Sehingga dalam konteks ini, kelompok homoseksual kenormalannya diatur dan ditentukan oleh pengetahuan psikolog dan psikiater. Apakah akan dimasukan dalam penyakit atau bukan! Ini yang dimaksud oleh Foucault sebagai pengetahuan yang membentuk kuasa atas tubuh. Akibatnya dengan dikeluarkan homoseksual sebagai penyakit maka diseluruh dunia khususnya para medis harus “tunduk” dengan aturan itu. Disinilah pengetahuan dan kuasa itu bekerja.
Kemudian bagaimana kelanggengan kekuasaan itu dibangun? Menurut Romo Haryatmoko melalui suatu sistem yang disebut Sistem Panoptik. Sistem panoptik ini adalah satu yang dikembangkan oleh Jeremy Bentham (1719) tujuannya untuk melakukan pengawasan terhadap pihak yang diawasi. Pola kerja pengawasan dilakukan dengan diskontiyu (tidak terus menerus) tetapi berdampak secara kontinyu (terus menerus). Bentuk pengawasan ini tujuannya untuk menghasilkan ketaatan yang secara permanen tetapi kecil sumberdaya yang digunakan. Panoptik bisa saja menjadi efektif dan ekonomis tetapi juga bisa menjadi buruk dampaknya. Misalnya ajaran agama bahwa setiap saat Tuhan selalu melihat apa yang dilakukan umatnya, ini adalah salah satu contoh sistem panoptik yang dilakukan oleh lembaga agama. Sehingga dengan cara itu mengakibatkan umat harus berbuat baik selalu kepada yang lain karena Tuhan diyakini selalu mengawasi.

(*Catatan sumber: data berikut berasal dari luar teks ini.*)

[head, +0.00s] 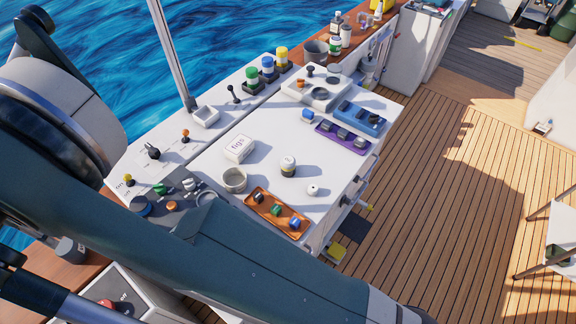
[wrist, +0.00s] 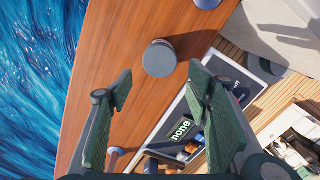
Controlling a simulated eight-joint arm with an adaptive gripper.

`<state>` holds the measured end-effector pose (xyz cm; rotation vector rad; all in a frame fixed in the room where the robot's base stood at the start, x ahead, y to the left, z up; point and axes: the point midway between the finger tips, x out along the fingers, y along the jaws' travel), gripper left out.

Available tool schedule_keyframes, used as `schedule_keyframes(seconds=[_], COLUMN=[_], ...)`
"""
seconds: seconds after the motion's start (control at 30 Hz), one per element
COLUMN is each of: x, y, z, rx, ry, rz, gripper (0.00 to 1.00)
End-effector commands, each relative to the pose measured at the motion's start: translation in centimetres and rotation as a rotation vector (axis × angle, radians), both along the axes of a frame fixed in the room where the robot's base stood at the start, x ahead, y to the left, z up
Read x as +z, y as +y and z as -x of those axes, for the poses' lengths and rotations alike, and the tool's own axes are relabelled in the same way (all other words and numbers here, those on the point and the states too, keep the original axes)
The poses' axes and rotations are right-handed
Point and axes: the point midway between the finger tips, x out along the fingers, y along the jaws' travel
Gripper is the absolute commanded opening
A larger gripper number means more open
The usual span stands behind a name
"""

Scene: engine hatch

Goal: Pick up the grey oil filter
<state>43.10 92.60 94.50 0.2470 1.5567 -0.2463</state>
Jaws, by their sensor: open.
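A grey cylinder that looks like the oil filter (wrist: 158,59) stands on the brown wooden ledge in the wrist view, seen from its dark top. What appears to be the same grey cylinder (head: 70,249) shows at the lower left of the head view, on the wood beside a white box. My gripper (wrist: 160,88) is open and empty in the wrist view. Its two green padded fingers are spread left and right, and the filter is beyond the tips, between their lines and apart from them. My gripper is not clearly seen in the head view, where my arm crosses the lower left.
A dark panel (wrist: 188,120) with a "none" display lies right of the filter. A blue-grey round thing (wrist: 207,3) is at the wrist view's top edge. Water lies left of the ledge.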

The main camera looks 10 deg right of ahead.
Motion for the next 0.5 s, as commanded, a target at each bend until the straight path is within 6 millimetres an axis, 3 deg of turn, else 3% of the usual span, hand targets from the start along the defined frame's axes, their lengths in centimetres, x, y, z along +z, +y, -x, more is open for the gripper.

Ini contoh hal yang positif dalam sistem panoptik bekerja.
Sistem panoptik sendiri juga banyak diterapkan dalam perusahaan ataupun lembaga pendidikan, seperti infeksi mendadak pemimpin perusahaan kepada bawahannya. Kemudian kasus pemeriksaan video di hand phone siswa yang meyimpang gambar atau video porno. Cara-cara seperti tidak selalu dilakukan tetapi membuat karyawan perusahaan dan siswa sekolah menjadi “ketakutan” atau merasa diawasi oleh pemimpin atau gurunya.
Kalau Sistem panoptik terus menerus dilaksanakan, maka akhirnya akan menginternalisasi dan menghasilkan kepatuhan pada pihak yang diatur. Disinilah hubungan sistem panoptik dengan pelanggengan pengetahuan dan kekuasaan itu.
Begitulah sumbangsih pemikiran Michel Foucault yang penulis pikir sampai sekarang masih relevan untuk dibahas dan dikaji dalam konteks Indonesia yang penuh politik pencitraan.